Over a decade ago when I was working as Superintendent of Schools I wrote an op ed piece for our local newspaper titled Mission Creep, a piece I later posted on this blog. The premise behind the article was that schools are being asked to take on far too many tasks that are beyond the scope of providing a sound academic education. It concluded with this observation:

Over the past fifty years public education had also absorbed responsibility for implementing social changes mandated by courts and legislatures. Schools became responsible for desegregation, educating severely handicapped children, and providing meals for poor children. During that same time period, legislators used public schools as a vehicle to show voters their responsiveness to issues in the news during the legislative session requiring schools to provide curricula on dental hygiene, gun safety, bullying, education on HIV and AIDS, and animal husbandry. Many of the social mandates are flashpoints for the public and result in erosion of support for schools and, in some cases, lower enrollments in public schools. The curricular mandates, taken in isolation, may seem reasonable. When they are required during the limited time students are in class, however, they supplant instruction in core areas of the curriculum.

That was then… and this NPR report of a survey result from Virginia Commonwealth University is now:

A recent VCU poll added a new question: whether or not people see providing mental health services for students as a core part of a public school’s mission.

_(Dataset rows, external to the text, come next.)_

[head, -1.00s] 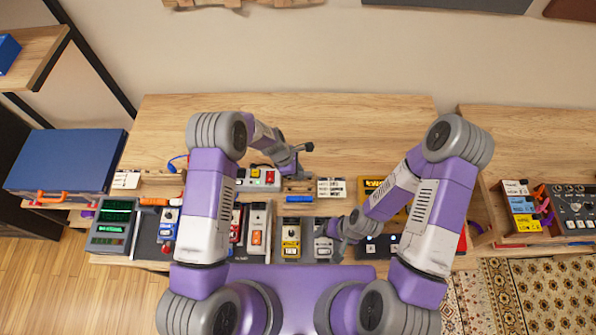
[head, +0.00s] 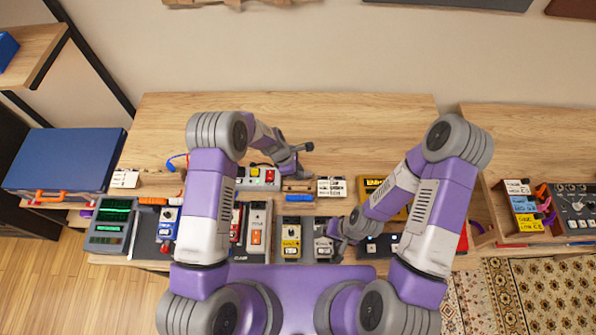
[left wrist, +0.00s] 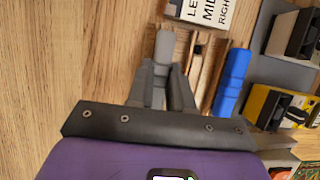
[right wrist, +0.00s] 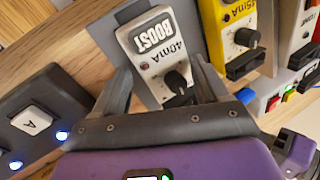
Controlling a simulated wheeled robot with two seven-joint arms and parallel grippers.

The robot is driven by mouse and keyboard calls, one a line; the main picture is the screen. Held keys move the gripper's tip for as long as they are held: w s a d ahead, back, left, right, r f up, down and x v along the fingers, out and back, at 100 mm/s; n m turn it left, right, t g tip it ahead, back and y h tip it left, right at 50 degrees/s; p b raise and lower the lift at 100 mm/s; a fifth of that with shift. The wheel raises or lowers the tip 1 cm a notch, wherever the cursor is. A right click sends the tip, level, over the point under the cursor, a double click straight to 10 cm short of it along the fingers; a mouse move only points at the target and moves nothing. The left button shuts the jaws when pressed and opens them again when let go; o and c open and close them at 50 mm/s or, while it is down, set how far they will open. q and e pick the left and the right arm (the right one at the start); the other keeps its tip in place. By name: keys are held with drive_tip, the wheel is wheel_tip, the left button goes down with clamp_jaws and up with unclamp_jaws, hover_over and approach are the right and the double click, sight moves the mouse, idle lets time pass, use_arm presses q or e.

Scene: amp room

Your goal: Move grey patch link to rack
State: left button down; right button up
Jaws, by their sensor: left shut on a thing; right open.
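The grey patch link (left wrist: 165,48) is a short grey rod standing out past the fingertips of my left gripper (left wrist: 168,80), which is shut on it. In the head view my left gripper (head: 300,149) is over the table, just behind the small wooden rack (head: 297,186). The left wrist view shows the rack (left wrist: 198,62) beside the grey link, with a blue link (left wrist: 232,80) along its far side. Whether the grey link touches the rack is unclear. My right gripper (right wrist: 165,90) is open, fingers either side of the grey BOOST pedal (right wrist: 155,50); contact cannot be told.
A white LEFT/MID/RIGHT card (head: 331,187) stands right of the rack. Yellow pedal (head: 291,238), other pedals and a switch box (right wrist: 35,120) crowd the front. The table's back (head: 370,120) is clear.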

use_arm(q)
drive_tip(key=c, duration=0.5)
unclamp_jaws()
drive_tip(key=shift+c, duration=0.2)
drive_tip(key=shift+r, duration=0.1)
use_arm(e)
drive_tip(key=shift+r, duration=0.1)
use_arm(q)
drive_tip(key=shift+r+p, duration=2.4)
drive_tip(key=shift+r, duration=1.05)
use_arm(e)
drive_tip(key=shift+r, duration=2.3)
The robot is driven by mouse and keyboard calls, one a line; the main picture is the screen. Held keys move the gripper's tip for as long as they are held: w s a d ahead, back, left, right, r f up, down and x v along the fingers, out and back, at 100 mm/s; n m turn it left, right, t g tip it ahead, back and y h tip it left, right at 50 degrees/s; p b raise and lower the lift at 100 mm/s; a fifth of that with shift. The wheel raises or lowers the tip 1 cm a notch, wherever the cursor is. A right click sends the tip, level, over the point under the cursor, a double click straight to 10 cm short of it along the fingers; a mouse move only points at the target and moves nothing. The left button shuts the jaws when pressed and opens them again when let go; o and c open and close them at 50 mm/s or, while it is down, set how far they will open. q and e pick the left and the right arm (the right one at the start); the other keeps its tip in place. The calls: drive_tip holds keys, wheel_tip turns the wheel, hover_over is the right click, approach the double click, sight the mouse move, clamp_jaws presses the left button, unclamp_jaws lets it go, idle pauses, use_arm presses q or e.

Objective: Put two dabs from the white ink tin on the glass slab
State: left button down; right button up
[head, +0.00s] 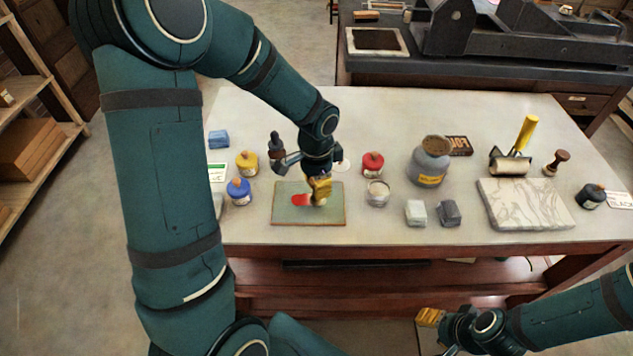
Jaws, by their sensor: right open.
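The glass slab (283,216) is a greenish plate with a brown rim, lying near the front of the table. A red patch (299,200) is on it. My left gripper (320,196) is low over the slab's right part, with yellow fingertips pointing down. A small pale spot shows at its tips; I cannot tell whether it is ink or something held. An open tin with whitish contents (378,193) stands just right of the slab and looks like the white ink tin. My right gripper (431,317) is open and empty, in front of the table at lower right.
Yellow (247,163), blue (240,192) and red (373,165) tins stand around the slab. A grey jar (430,165), two small blocks, a roller (510,163) and a marble slab (525,204) are to the right. My left arm hides the table's left end.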

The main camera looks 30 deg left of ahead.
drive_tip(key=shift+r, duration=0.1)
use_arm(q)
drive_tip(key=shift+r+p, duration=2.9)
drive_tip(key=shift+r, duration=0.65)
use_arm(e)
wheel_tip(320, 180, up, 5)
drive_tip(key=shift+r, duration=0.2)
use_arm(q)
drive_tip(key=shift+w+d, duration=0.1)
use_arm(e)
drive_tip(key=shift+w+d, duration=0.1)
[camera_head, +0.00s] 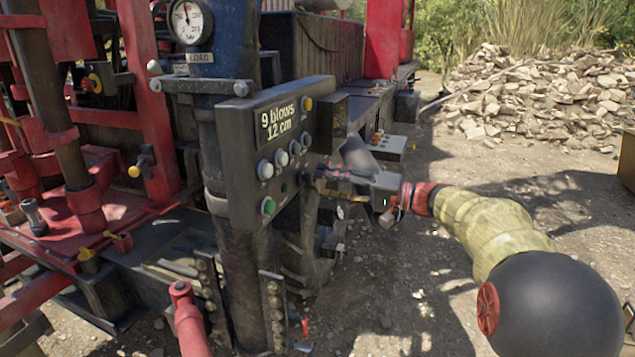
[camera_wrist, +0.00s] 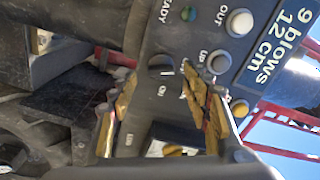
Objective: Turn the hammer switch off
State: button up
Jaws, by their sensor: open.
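A dark control panel (camera_head: 245,150) on the rig carries a display reading "9 blows 12 cm" and several buttons. In the wrist view the panel (camera_wrist: 205,55) appears turned on its side. A black knob (camera_wrist: 160,66), which may be the hammer switch, sits on it with lettering close by; its setting is unclear. My gripper (camera_head: 313,179) is open at the panel's lower right. In the wrist view its yellowish fingers (camera_wrist: 157,88) are spread either side of the knob's line, with nothing held. Whether they touch the panel cannot be told.
White buttons (camera_head: 265,170) and a green button (camera_head: 268,206) are close left of the gripper. A grey box with buttons (camera_head: 388,146) stands behind it. Red rig framing (camera_head: 150,100) fills the left. Open gravel (camera_head: 420,290) lies below my arm.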

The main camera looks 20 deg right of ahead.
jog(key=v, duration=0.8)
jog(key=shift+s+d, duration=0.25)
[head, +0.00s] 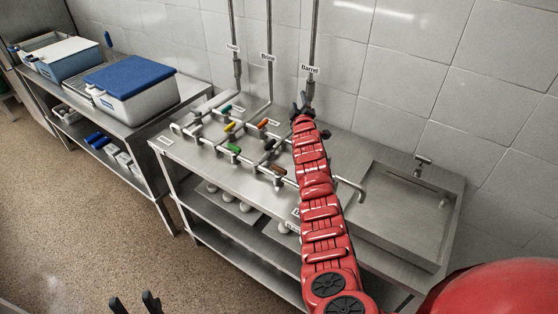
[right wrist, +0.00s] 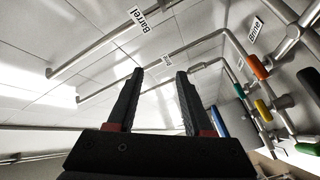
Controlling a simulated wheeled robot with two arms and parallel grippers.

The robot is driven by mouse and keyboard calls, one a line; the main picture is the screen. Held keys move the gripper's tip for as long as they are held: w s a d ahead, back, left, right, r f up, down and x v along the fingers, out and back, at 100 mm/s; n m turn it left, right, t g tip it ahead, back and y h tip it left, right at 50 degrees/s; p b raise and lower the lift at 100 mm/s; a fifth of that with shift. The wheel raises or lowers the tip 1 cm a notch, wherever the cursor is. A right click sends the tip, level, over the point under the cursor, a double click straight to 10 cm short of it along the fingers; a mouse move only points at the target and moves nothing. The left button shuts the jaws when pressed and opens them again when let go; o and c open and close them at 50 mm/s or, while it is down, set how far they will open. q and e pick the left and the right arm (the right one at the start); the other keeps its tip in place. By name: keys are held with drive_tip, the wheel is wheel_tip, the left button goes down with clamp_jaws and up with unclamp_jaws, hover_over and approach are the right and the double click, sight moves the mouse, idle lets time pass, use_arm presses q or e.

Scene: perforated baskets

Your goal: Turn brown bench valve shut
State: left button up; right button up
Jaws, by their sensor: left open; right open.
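Several valves with coloured handles sit on the pipes of the steel bench. In the right wrist view an orange handle (right wrist: 258,66) shows at the right, outside the jaws. My right gripper (head: 301,108) is open and empty, above the back of the bench near the Barrel pipe. My left gripper (head: 134,303) is open and empty, low over the floor.
Teal (head: 226,106), yellow (head: 229,127) and green (head: 234,149) handles stand close by. A sink (head: 400,210) with a tap fills the bench's right end. A second bench at the left holds a blue-lidded box (head: 130,85). Vertical pipes run up the tiled wall.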

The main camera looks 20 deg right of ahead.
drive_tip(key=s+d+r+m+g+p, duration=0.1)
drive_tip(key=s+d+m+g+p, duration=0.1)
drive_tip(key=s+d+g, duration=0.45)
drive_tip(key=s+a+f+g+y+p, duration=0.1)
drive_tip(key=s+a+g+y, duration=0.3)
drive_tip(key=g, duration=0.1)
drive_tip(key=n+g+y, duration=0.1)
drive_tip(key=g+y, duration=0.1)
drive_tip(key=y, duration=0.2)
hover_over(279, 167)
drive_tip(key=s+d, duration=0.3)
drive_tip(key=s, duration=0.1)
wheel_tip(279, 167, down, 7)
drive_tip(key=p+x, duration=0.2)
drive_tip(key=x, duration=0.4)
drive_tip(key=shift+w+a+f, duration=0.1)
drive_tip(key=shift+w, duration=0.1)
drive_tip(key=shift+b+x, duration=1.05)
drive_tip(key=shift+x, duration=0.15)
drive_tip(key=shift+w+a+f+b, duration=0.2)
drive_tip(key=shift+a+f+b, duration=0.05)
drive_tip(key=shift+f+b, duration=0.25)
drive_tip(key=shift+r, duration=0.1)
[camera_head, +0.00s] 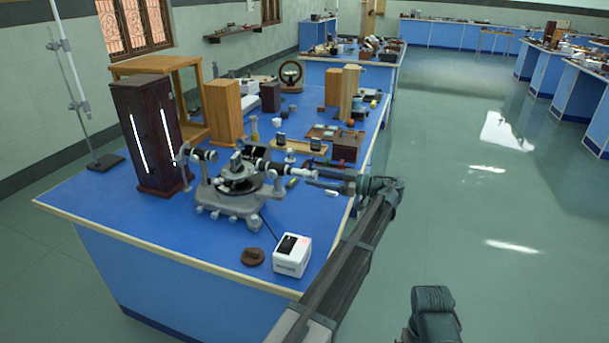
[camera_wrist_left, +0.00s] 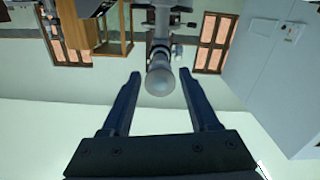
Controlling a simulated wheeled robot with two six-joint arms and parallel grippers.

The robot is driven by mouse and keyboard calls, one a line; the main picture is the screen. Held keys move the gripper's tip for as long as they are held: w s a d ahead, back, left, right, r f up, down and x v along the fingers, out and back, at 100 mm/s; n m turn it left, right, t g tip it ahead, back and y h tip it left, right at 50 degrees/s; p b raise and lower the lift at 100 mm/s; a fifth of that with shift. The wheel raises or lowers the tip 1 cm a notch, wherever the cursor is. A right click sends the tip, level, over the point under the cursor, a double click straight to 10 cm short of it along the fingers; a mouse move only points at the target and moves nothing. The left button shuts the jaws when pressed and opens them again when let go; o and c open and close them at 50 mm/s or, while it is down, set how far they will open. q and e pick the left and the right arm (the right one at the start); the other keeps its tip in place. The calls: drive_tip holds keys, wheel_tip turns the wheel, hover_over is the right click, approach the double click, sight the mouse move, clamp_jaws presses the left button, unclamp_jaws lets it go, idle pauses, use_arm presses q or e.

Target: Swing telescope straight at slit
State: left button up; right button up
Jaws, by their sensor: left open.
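The grey spectrometer (camera_head: 232,198) stands on the blue bench with a round table at its middle. Its telescope (camera_head: 280,167) points right and slightly toward me, ending in a pale eyepiece. The collimator (camera_head: 200,155) is on the left, next to a dark wooden lamp box (camera_head: 150,140) with bright vertical slits. My left gripper (camera_head: 318,179) is open at the eyepiece end. In the left wrist view the round eyepiece (camera_wrist_left: 160,82) lies between the open fingertips (camera_wrist_left: 160,74), with gaps on both sides. Contact cannot be told. My right gripper cannot be made out.
A white box with a black top (camera_head: 292,255) and a brown round piece (camera_head: 253,257) lie at the bench's near edge. Wooden blocks (camera_head: 222,112) and small instruments stand behind the spectrometer. A retort stand (camera_head: 103,161) is at the left. Open floor lies right.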

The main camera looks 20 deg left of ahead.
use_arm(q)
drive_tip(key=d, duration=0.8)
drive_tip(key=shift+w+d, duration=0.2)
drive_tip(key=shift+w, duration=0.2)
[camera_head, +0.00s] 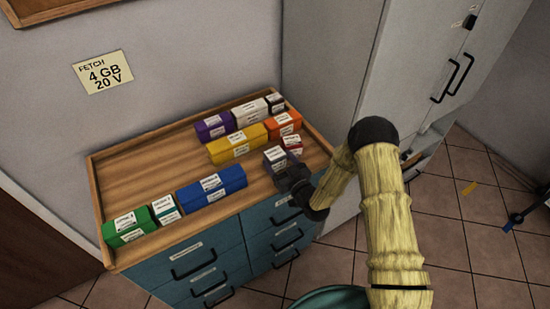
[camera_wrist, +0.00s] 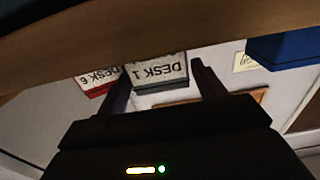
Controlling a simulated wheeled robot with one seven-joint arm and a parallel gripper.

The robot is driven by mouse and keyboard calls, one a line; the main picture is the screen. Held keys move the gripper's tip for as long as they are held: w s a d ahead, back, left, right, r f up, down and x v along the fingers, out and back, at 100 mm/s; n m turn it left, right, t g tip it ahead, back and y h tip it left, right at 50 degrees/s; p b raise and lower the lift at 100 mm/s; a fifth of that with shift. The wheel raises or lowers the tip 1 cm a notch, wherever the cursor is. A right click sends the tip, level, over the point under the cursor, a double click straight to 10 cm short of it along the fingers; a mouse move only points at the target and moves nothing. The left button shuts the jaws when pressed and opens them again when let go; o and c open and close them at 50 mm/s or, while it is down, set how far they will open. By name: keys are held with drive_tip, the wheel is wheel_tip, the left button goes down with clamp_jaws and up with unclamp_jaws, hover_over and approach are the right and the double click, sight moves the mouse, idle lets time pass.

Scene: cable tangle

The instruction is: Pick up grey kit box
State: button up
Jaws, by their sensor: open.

Grant Rissler coordinates the VCU Wilder School’s Public Policy Poll. He says this question was new in last winter’s poll.

“Education is a key hub of so many other things policy-wise, especially related to youth. So I think the public and policy makers are constantly trying to figure out: what can we ask public schools to do?”

81 percent of respondents agreed – somewhat or strongly – that a student’s mental health should be part of a school district’s mission.

Virginia legislators will grapple with what that means next month. There’s already been legislation proposed that would require school counselors to spend more one-on-one time with students.

I wholeheartedly agree with the 81 percent who agree that schools should take on mental health issues… but I also believe they should do so by becoming community hubs for the provision of health and social services. Space for these services could be readily provided in rural areas where student populations are diminishing, in urban areas where public schools are expected to carve out space for co-located charter schools, and in suburban areas where the public has the funds needed to expand school space to accommodate health professionals of all kinds.

Tackling mental health might be mission creep and may be perceived as mission impossible… but in this era of social isolation and prolific guns, it is clearly an essential mission for public education.